===== Provided material =====

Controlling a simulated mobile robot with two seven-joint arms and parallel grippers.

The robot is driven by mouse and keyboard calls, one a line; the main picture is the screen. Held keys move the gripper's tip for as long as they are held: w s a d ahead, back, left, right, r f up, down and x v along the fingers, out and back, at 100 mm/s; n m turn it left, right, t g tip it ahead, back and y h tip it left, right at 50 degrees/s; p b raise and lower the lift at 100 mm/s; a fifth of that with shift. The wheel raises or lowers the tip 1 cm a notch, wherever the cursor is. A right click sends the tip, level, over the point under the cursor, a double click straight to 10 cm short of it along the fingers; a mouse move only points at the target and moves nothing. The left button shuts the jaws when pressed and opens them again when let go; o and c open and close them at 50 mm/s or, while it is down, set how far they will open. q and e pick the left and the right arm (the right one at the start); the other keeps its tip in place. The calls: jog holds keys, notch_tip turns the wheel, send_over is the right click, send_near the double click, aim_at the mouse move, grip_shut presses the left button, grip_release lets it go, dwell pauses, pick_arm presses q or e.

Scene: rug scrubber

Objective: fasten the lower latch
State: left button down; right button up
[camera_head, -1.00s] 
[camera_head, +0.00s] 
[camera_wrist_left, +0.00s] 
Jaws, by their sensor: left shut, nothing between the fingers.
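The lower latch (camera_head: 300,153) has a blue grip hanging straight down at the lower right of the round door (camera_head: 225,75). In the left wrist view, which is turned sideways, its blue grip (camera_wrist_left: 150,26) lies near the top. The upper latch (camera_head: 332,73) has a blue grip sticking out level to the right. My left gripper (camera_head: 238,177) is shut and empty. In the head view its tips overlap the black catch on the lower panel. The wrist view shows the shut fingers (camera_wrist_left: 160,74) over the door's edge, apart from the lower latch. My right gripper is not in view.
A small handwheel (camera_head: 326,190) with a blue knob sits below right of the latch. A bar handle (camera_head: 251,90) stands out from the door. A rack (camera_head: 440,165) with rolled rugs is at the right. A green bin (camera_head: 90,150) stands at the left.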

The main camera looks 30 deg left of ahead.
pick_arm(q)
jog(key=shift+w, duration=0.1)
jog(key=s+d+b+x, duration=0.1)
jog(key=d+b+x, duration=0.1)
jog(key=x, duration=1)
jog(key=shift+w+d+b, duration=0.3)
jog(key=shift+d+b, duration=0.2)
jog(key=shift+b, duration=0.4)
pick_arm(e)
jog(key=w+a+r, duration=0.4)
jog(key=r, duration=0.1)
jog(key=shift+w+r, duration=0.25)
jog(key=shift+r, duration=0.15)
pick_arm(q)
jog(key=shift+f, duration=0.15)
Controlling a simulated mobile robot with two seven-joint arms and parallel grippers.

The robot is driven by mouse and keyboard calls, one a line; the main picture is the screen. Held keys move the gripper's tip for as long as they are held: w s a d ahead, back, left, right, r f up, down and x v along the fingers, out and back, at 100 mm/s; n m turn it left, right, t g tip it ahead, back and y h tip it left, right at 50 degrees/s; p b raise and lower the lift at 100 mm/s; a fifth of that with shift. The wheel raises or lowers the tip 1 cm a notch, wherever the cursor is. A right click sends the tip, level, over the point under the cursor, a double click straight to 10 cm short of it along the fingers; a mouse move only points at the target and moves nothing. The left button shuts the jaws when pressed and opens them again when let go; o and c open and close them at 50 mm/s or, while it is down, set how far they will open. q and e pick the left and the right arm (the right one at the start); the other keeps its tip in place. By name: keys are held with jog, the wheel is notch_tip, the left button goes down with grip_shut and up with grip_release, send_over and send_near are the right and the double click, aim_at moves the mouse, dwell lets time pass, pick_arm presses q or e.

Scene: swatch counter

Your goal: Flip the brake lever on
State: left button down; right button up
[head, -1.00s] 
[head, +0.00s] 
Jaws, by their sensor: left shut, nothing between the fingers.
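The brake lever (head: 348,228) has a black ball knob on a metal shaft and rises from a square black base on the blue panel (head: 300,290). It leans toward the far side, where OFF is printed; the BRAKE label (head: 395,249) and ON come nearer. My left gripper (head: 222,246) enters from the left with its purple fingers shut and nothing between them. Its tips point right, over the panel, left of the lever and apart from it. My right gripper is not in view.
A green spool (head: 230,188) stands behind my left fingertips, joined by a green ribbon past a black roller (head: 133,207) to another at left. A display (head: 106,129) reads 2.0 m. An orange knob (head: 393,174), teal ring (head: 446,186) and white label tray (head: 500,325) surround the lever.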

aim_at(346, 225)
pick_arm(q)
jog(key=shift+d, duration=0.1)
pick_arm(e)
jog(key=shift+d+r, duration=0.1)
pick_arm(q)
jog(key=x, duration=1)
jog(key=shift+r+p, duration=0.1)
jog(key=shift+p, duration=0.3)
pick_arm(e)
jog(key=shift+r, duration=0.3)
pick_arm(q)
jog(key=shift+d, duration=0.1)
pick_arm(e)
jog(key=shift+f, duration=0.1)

=====

- [The problem]:
Each line from the top of the material above through the line with "[camera_wrist_left, +0.00s]" must be echoed exactly, and no other line.

- [Answer to this task]:
Controlling a simulated mobile robot with two seven-joint arms and parallel grippers.

The robot is driven by mouse and keyboard calls, one a line; the main picture is the screen. Held keys move the gripper's tip for as long as they are held: w s a d ahead, back, left, right, r f up, down and x v along the fingers, out and back, at 100 mm/s; n m turn it left, right, t g tip it ahead, back and y h tip it left, right at 50 degrees/s; p b raise and lower the lift at 100 mm/s; a fifth of that with shift. The wheel raises or lowers the tip 1 cm a notch, wherever the cursor is. A right click sends the tip, level, over the point under the cursor, a double click straight to 10 cm short of it along the fingers; a mouse move only points at the target and moves nothing. The left button shuts the jaws when pressed and opens them again when let go; o and c open and close them at 50 mm/s or, while it is down, set how far they will open. q and e pick the left and the right arm (the right one at the start); the other keeps its tip in place. The calls: jog holds keys, notch_tip turns the wheel, send_over is the right click, send_near the double click, aim_at the mouse move, grip_shut presses the left button, grip_release lets it go, dwell pauses, pick_arm presses q or e.

Scene: rug scrubber

Objective: fasten the lower latch
State: left button down; right button up
[camera_head, -1.00s] 
[camera_head, +0.00s] 
[camera_wrist_left, +0.00s] 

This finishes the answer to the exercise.